The leading Canadian case on the enforceability of non-competition clauses is the Supreme Court of Canada’s decision in Elsley v. J.G. Collins Ins. Agencies. Elsley had entered into an agreement that contained a covenant prohibiting him from engaging in the business of a general insurance agent throughout his employment and for five years following termination. Liquidated damages for breach of the covenant were fixed at $1,000. Justice Dickson outlined the test for determining whether such a covenant is enforceable: “A covenant in restraint of trade is enforceable only if it is reasonable between the parties and with reference to the public interest.”

Justice Dickson went on to explain that reasonableness is to be assessed based upon the unique circumstances of the particular case, including the nature of the business, the character of the employment, the interests of the parties and the protections they require. In deciding what is reasonable, Justice Dickson provided that the following questions should be considered:

•First, did the employer have a proprietary interest entitled to protection (e.g. trade secrets, business connections, confidential information, or good will)?

•Second, were the temporal or spatial (geographic) features of the covenant too broad?

•Finally, is the covenant unenforceable for being against competition generally and not limited to prohibiting the solicitation of clients?

In Elsley, the evidence showed that despite the fact Elsley did not solicit former clients, 200 clients followed him. As a result, the court found a non-solicitation clause would not have provided sufficient protection. 

Two recent cases have addressed restrictive covenants. The first was the decision of the Ontario Superior Court in Mason v. Chem-Trend Limited Partnership, and the most recent was the decision of the Alberta Court of Appeal in Globex Foreign Exchange Corp. v. Kelcher.

In Mason v. Chem-Trend Limited Partnership, Tom Mason, a technical sales representative, was dismissed after 17 years of service and brought an action for wrongful dismissal. Chem-Trend counterclaimed, seeking damages for breach of, among other things, a restrictive covenant which provided as follows:

I agree that if my employment is terminated for any reason by me or by the Company, I will not, for a period of one year following the termination, directly or indirectly, for my own account or as an employee or agent of any business entity, engage in any business or activity in competition with the Company by providing services or products to, or soliciting business from, any business entity which was a customer of the Company during the period in which I was an employee of the Company, or take any action that will cause the termination of the business relationship between the Company and any customer, or solicit for employment any person employed by the Company.

In Mason, the court found the clause’s extensive geographic scope was warranted and reasonable:

I accept the position of Chem-Trend that given the global nature of Chem-Trend's business, notwithstanding the limits within which Mr. Mason worked, the covenant in the circumstances of this case is not unreasonable as on the evidence before me there may have been some overlap. Mr. Mason also admitted that when he accepted employment with Chem-Trend, he could transfer from one territory to another over the course of his employment. This did happen during his career as he worked both in Canada and the United States and within various regions, making the request for a global nature of the covenant reasonable.

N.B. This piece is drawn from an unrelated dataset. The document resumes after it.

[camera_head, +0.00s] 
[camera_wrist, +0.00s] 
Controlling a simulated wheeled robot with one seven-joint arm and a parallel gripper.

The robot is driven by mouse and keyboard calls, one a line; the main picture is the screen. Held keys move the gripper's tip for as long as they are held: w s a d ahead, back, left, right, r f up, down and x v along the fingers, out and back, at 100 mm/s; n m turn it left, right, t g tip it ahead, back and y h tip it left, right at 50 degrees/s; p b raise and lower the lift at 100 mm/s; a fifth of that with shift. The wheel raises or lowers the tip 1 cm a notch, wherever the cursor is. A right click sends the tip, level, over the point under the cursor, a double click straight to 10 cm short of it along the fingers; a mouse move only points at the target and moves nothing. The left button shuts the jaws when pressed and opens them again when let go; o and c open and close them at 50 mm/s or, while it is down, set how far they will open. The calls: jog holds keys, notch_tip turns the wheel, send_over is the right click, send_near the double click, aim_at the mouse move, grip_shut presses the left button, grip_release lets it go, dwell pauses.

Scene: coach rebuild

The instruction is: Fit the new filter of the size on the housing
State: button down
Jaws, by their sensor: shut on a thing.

Furthermore, the covenant’s broad restrictions on Mason’s activities were deemed to be justified by the global nature of the business. As the court stated:

This is not a case where a non-compete has been used where a non-solicit would do. As was submitted by Chem-Trend, the reason for this restriction is that, as a technical sales representative, Mr. Mason had access to significant information about Chem-Trend's products, operations, customers and pricing that could be used against Chem-Trend and be harmful to its business. Mr. Mason had a presence in both Canada and the United States for 17 years. Mr. Mason's technical knowledge of the industry makes him a threat to Chem-Trend both in terms of the customers he knew and services he provided on behalf of Chem-Trend. He would be a competitor to Chem-Trend's business itself.

Finally, the court found the one-year restriction was reasonable, given that it was considerably shorter than other restrictive covenants that courts have enforced, and thus helped counterbalance the wide geographic scope of the clause. Accordingly, the court upheld the non-competition clause.

While Mason is not a direct departure from the previous case law, the case suggests the contextual approach laid out in Elsley can allow for broader use of restrictive covenants in our “new” global economy, which has transformed the way business is carried on and rendered geography and time less important. We may see more cases in which non-competition clauses are enforced, even if the scope of their restrictions is broader than those traditionally used.

The opposite conclusion was reached in the Alberta decision. In that case, the clause in question provided as follows:

That for a period of twelve (12) months from the date of termination of the Employee's employment with Globex, for whatever reason, he/she will not, for any reason directly of indirectly as principal, agent, owner, partner, employee, consultant, advisor, shareholder, director or officer or otherwise howsoever, own, operate, be engaged in or connected with or interested in, the operation of or in any way guarantee the debts or obligations of, or have any financial interest in or advance, lend money to, or permit his/her name or any part thereof to be used, or employed in any operation whether a proprietorship, partnership, joint venture, corporation, or other entity, or otherwise carry on, engage in, solicit customers in any manner whosoever, in any business or activity for any client of Globex with which he/she had dealings on behalf of Globex at any time within the twelve (12) months preceding the date upon which the Employee left the employment of Globex.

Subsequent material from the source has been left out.